Goal ▸ Print all of the data exactly.

═══

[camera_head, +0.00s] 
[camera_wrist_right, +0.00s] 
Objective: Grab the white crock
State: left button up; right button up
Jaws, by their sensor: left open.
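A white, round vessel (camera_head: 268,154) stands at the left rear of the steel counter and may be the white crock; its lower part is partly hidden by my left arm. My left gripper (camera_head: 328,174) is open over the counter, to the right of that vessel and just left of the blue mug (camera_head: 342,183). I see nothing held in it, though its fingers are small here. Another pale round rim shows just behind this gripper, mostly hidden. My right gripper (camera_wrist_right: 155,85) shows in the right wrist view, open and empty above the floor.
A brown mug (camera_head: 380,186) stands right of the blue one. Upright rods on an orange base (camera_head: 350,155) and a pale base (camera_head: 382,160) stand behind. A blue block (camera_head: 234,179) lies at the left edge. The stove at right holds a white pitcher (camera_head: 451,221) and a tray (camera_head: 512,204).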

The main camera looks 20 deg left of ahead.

═══

The result ▸
[camera_head, +0.00s] 
[camera_wrist_right, +0.00s] 
Objective: Grab the white crock
State: left button up; right button up
Jaws, by their sensor: left open.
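A white, round vessel (camera_head: 268,154) stands at the left rear of the steel counter and may be the white crock; its lower part is partly hidden by my left arm. My left gripper (camera_head: 328,174) is open over the counter, to the right of that vessel and just left of the blue mug (camera_head: 342,183). I see nothing held in it, though its fingers are small here. Another pale round rim shows just behind this gripper, mostly hidden. My right gripper (camera_wrist_right: 155,85) shows in the right wrist view, open and empty above the floor.
A brown mug (camera_head: 380,186) stands right of the blue one. Upright rods on an orange base (camera_head: 350,155) and a pale base (camera_head: 382,160) stand behind. A blue block (camera_head: 234,179) lies at the left edge. The stove at right holds a white pitcher (camera_head: 451,221) and a tray (camera_head: 512,204).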

The main camera looks 20 deg left of ahead.

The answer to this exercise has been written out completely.